In the meantime I had gone exploring the rapids endeavouring to find a more suitable channel. Eventually, on the east side of the stream, I found a place where we could take the canoe down. There too was a fall of 9 ft., down which we let the canoe with considerable difficulty; then it had to pass over a number of smaller terraces and down winding channels, where we sweated for some hours before we got through our work. Innumerable channels separated by sand-mounds 20 to 30 ft. high had formed along that rapid and also through the vertical wall of cutting volcanic rock which formed a barrier across the stream. Below the fall were two long sand-banks, one with some burity palms upon it.

The river flowed 20° west of north for some 4,000 m. We had gone but 2,000 m. of that distance when we came to another rocky barrier, spreading from south-west to north-east, on approaching which we heard the thundering roaring of another rapid. On the left bank we had a hill range all along. The noise of the rapid got louder and louder, and we were soon confronted by a terrifying rush of water at a spot where three arms of the river met with such force that the clashing waters shot up in the air, forming a wave some 40 or 50 ft. high with a foaming crest. The backwash from this great wave was so violent against the rocky banks of the river—very narrow there—that it was quite impossible for the canoe, even empty, to be let down by means of ropes.

My men were in absolute despair, for the farther we went the more insurmountable became the obstacles which confronted us. They said they had agreed to go on a journey of exploration, but surely I was taking them direct to Hades—if we had not got there already. I could not well contradict them, for certainly that particular spot was the nearest possible approach to it.

It does not do ever to lose courage. While my men, in the lowest state of depression, sat on the volcanic rocks, I went about exploring on the right bank until I found a place where the river had eroded a channel but had afterwards filled it with an immense accumulation of rocks. If we could only move those rocks away—several hundreds of them—I saw that it would be possible to push the canoe along the channel which would thus be formed. The work would require a great deal of hard labour.

A Most Dangerous Rapid navigated by Author and his Men.

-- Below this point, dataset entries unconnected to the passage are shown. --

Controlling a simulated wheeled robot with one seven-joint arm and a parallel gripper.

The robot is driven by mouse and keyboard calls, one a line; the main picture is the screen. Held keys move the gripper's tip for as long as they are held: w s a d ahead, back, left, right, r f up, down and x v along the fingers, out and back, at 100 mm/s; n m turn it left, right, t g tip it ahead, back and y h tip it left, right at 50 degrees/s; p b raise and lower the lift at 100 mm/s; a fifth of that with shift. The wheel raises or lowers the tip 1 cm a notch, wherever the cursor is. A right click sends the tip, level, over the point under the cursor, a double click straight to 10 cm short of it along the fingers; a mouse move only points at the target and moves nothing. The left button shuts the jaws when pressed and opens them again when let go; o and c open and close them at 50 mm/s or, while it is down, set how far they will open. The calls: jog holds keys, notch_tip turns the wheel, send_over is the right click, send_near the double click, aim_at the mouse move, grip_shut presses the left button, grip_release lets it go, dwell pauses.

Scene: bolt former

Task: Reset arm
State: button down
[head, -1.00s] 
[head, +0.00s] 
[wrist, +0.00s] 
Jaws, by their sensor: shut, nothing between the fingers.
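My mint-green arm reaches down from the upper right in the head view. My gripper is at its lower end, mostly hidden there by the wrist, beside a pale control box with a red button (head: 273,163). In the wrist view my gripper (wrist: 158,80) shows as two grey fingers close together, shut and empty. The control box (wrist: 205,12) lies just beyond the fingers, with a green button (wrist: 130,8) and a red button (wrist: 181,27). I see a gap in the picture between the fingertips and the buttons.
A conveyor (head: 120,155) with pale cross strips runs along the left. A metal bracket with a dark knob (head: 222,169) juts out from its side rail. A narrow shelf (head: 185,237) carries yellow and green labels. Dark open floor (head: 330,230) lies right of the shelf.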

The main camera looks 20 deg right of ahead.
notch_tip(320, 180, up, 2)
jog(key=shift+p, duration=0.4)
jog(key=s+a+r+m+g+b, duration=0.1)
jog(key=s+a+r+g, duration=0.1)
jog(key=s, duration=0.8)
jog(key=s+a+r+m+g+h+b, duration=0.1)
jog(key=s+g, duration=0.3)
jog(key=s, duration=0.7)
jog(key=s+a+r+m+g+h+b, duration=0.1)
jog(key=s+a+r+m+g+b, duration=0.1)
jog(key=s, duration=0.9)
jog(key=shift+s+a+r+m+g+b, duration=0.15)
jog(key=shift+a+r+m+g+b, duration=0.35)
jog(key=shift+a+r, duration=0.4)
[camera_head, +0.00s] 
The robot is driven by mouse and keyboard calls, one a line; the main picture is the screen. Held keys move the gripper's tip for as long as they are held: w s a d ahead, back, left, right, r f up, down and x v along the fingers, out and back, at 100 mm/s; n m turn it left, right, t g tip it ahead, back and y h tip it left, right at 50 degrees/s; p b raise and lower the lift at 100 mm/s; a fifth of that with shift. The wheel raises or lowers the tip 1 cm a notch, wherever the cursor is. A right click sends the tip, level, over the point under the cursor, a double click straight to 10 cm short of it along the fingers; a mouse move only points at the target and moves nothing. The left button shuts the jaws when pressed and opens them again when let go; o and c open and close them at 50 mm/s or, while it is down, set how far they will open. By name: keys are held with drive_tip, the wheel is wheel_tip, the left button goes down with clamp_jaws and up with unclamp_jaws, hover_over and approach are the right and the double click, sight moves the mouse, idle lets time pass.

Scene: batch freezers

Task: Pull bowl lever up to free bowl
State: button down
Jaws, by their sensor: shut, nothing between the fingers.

You should have seen the faces of my men when I took them to the spot and asked them to remove all the big boulders. In order to set them a good example, I myself started moving the rocks about, the smaller ones for preference. We worked and worked hour after hour, jamming our fingers and feet all the time as we pushed the rocks to one side and the other of the little channel, only 4 ft. wide, which we were making. The language of my men was pretty enough, but as long as they worked I had to put up with it. Alcides, who was really a great worker, and whose principal fault was that he would never save himself, worked with tremendous vigour that day. Somehow or other the men seemed to think the work hard.

When we had taken the canoe safely to the end of the rapid through the channel we had cleared, I went back to the top of the rapid to gaze once more on the wonderful sight where the two principal channels met. The water dashed against a rock in the centre with most impressive fury.

On returning to the bottom of the rapid where I had left the canoe, another most impressive sight was to be seen. In the vertiginous waters emerging from the channel high waves—most unpleasant-looking and in the greatest confusion—clashed against one another for a distance of over 500 m. below the rapid.